# Start of SUPPLIED INFORMATION

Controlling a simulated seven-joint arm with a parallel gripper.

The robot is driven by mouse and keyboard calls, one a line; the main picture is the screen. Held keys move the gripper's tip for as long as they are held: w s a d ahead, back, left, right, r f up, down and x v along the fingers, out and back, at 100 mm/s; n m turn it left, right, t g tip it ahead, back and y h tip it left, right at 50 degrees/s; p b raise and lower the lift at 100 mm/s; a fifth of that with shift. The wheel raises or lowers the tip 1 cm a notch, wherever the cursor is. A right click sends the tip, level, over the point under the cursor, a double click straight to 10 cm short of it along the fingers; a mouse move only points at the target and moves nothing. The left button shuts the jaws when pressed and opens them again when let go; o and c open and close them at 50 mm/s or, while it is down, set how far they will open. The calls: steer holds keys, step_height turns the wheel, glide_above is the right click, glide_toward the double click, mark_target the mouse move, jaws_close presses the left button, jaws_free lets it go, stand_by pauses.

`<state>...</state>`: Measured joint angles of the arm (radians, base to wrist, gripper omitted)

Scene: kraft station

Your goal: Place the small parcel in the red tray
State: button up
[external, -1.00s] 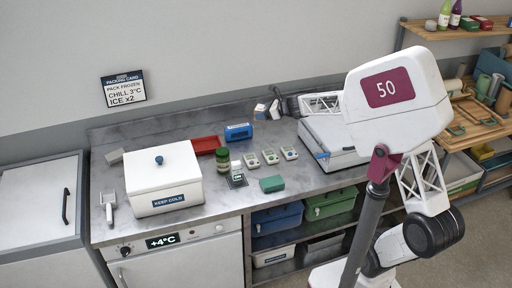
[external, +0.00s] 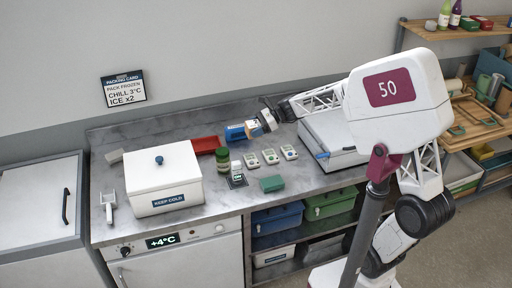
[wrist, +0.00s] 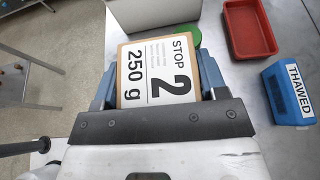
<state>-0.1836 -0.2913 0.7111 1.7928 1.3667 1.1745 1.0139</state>
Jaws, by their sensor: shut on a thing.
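The small parcel (wrist: 158,70) is a brown box with a white label reading "STOP 2" and "250 g". It sits between the two blue-grey fingers of my gripper (wrist: 158,82), which is shut on it. In the external view my gripper (external: 262,122) is at the back of the counter, close to the right end of the blue THAWED box. The parcel is hard to make out there. The red tray (external: 206,144) lies to the left of the blue box. In the wrist view the red tray (wrist: 236,42) is up and right of the parcel, apart from it and looking empty.
The blue THAWED box (wrist: 287,92) stands between my gripper and the tray in the external view. A white KEEP COLD box (external: 163,182), a green-lidded jar (external: 222,158), several small devices (external: 270,157) and a green block (external: 272,184) stand on the counter.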

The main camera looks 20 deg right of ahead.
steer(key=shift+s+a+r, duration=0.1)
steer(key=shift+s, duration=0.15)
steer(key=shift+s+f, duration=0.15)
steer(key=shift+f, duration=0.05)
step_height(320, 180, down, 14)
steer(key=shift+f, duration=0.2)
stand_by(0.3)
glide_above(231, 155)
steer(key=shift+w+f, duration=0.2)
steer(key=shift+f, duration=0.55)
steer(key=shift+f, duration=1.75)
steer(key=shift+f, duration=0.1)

# End of SUPPLIED INFORMATION

Figure out how many lines of the data above include "joint", then give the number and nothing more.

2